3. Look for voice changes. An editor at any stage should not significantly rewrite your manuscript. Any changes to your author voice (e.g., “fixing” sentence fragments, adding or removing details in order to speed or slow pacing, rearranging scenes) are not in within the purview of an editor. A good early-stage, or developmental, editor will send you a (sometimes really long, bless them) edit letter outlining spots where pacing sags or continuity is a problem or a scene needs you to delve deeper or hit a moment harder. Sometimes those edit letters will have suggestions or examples of how you can fix things. Beware of any editor who tries to apply a big fix in-line. A good rule of thumb is you should never accept-change for an entire scene. I would submit, you should never accept-change for an entire paragraph.

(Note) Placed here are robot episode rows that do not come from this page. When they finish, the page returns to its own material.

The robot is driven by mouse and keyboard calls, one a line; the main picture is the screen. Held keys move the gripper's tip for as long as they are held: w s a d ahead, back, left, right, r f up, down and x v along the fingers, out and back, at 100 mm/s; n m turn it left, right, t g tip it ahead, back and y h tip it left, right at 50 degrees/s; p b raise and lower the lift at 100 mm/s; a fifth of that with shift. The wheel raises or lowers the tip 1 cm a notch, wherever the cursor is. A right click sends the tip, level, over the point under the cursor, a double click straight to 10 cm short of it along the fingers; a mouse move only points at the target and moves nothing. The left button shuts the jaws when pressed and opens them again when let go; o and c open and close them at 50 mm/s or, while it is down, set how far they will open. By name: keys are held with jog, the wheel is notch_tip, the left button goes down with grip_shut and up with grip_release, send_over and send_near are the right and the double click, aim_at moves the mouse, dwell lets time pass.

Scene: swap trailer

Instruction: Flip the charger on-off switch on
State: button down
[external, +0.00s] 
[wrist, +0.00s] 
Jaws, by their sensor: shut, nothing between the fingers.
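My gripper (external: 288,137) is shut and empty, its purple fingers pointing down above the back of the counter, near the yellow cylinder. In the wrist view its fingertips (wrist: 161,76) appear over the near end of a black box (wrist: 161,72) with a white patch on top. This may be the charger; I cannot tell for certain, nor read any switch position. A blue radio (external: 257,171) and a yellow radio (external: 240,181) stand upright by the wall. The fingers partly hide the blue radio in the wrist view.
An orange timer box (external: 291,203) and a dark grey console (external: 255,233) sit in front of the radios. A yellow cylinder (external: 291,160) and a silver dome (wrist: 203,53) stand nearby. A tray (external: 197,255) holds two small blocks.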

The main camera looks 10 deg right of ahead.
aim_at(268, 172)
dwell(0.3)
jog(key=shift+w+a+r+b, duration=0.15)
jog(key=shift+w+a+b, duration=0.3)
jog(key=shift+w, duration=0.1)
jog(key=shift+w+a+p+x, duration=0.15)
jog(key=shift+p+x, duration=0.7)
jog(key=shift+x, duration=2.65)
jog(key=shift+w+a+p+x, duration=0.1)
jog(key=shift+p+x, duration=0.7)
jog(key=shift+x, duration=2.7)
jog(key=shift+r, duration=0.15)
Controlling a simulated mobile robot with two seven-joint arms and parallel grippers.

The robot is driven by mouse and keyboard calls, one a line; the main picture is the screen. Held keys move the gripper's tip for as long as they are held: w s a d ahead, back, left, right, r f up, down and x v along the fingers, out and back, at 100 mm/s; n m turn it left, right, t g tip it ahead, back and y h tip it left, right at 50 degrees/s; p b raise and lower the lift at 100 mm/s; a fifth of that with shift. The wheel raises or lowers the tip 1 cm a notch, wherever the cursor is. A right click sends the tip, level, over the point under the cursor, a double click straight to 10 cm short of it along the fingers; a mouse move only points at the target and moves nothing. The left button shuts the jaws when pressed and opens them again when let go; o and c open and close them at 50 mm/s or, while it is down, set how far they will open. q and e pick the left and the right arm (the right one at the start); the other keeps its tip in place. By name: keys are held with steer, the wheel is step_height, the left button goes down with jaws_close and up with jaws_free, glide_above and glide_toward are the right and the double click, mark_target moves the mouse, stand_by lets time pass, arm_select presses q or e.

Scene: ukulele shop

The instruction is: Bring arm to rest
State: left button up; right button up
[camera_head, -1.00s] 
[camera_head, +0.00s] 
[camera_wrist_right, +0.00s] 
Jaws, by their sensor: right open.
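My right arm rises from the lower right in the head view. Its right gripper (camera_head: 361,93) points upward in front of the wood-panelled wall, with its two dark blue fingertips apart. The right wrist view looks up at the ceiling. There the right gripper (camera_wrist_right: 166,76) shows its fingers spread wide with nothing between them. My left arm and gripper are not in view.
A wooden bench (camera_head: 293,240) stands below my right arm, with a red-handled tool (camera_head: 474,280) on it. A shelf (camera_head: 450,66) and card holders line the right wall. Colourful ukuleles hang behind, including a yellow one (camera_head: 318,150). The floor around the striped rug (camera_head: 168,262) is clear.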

Writing is your job. 

Signs of a Nitpicking Job Well Done

All that said, a good nitpick read is a beautiful thing. You can tell your money has been well spent if your finished product reads smoothly both for you and your advance/review readers. Don’t be alarmed if you get your manuscript back and changes are minimal: that’s just a sign that your manuscript was clean to begin with and did not require a lot of correcting. A competent proofreader will not manufacture errors just to have some mythical minimum amount of red ink. 

Of course, the ultimate sign that you’ve been edited well is ... crickets. If no reviewer comments on weird punctuation choices or “typos,” and your audiobook reader doesn’t point out a bunch of problems, and you  yourself are content in the knowledge that you’ve produced a quality piece of fictional entertainment, that’s the best feeling.

And the final step is to then recommend that manuscript polisher to everybody else, because they’re a unicorn and we all want to do business with that person.


  1. I agree this is excellent advice. I have been proofing/editing for the best part of this year for an American indie author. Merriam-Webster is a godsend. I want to be a chocolate eating unicorn. I will take all of your comments above into my next project. Thank you.

  2. Ditto what Jeffe said. Super useful!